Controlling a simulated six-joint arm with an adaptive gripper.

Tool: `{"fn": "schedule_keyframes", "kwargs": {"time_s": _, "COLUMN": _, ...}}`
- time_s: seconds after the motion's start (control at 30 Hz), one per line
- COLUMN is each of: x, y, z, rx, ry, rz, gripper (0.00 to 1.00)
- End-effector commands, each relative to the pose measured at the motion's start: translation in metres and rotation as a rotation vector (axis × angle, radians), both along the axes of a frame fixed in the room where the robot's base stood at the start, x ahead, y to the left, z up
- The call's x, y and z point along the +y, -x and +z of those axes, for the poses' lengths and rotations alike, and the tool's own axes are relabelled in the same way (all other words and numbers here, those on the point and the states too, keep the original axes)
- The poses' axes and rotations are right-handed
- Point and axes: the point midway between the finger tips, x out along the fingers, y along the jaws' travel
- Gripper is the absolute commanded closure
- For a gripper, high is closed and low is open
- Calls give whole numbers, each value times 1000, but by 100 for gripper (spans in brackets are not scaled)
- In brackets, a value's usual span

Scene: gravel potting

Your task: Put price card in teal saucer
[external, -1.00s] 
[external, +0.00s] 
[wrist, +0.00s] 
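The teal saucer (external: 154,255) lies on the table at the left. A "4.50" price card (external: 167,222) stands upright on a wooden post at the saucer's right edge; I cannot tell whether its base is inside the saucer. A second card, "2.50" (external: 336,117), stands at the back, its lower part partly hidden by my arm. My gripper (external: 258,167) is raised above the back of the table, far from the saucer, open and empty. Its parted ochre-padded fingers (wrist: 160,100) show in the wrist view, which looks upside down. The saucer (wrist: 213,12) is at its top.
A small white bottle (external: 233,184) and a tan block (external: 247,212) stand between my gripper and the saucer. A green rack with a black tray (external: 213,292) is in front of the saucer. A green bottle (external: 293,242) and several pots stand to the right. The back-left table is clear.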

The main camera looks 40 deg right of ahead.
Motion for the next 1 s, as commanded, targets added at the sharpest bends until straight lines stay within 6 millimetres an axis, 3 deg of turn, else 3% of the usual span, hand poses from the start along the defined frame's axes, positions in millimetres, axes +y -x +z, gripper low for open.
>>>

* * *

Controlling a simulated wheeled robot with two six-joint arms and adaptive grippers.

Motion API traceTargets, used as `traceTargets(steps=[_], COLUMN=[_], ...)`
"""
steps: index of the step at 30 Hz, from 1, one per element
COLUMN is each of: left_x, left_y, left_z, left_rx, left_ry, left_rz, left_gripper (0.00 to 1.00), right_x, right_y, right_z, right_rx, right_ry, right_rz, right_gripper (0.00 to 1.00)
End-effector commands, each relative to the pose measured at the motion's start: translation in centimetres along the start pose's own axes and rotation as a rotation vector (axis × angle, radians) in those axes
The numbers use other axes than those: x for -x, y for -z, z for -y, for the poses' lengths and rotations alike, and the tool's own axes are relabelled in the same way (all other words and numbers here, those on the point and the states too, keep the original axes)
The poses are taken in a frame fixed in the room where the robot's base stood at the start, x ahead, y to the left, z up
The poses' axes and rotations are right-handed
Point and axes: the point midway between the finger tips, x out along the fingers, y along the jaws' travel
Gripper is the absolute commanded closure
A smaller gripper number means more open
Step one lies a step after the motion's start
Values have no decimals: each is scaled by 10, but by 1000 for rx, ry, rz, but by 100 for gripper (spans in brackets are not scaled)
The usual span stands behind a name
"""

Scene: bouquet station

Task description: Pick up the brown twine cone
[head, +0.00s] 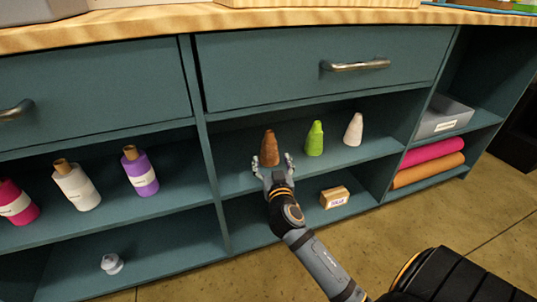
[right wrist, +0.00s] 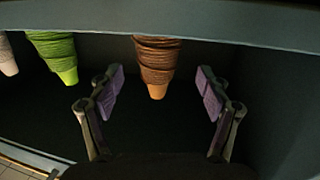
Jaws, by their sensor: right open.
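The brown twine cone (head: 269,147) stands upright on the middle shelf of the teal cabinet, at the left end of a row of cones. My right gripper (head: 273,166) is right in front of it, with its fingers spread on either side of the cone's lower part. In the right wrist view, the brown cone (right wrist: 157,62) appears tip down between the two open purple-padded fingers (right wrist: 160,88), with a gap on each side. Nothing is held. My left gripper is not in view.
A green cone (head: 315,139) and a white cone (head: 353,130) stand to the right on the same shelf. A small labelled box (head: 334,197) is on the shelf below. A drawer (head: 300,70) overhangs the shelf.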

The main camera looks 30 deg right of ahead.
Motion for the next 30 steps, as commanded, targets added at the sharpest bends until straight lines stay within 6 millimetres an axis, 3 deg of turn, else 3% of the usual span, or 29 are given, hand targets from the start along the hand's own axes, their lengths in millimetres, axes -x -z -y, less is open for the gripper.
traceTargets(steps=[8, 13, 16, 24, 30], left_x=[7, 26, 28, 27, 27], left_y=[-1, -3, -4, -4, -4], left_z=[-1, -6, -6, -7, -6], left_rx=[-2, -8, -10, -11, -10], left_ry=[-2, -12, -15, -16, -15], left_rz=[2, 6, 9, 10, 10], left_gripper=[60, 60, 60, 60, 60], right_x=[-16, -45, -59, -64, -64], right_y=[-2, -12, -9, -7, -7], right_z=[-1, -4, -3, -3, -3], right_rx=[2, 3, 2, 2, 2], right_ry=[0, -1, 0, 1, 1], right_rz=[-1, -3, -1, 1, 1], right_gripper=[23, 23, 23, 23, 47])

* * *

Directions: Pick out every line holding the string "simulated" and return it.

Worked solution:
Controlling a simulated six-joint arm with an adaptive gripper.
Controlling a simulated wheeled robot with two six-joint arms and adaptive grippers.

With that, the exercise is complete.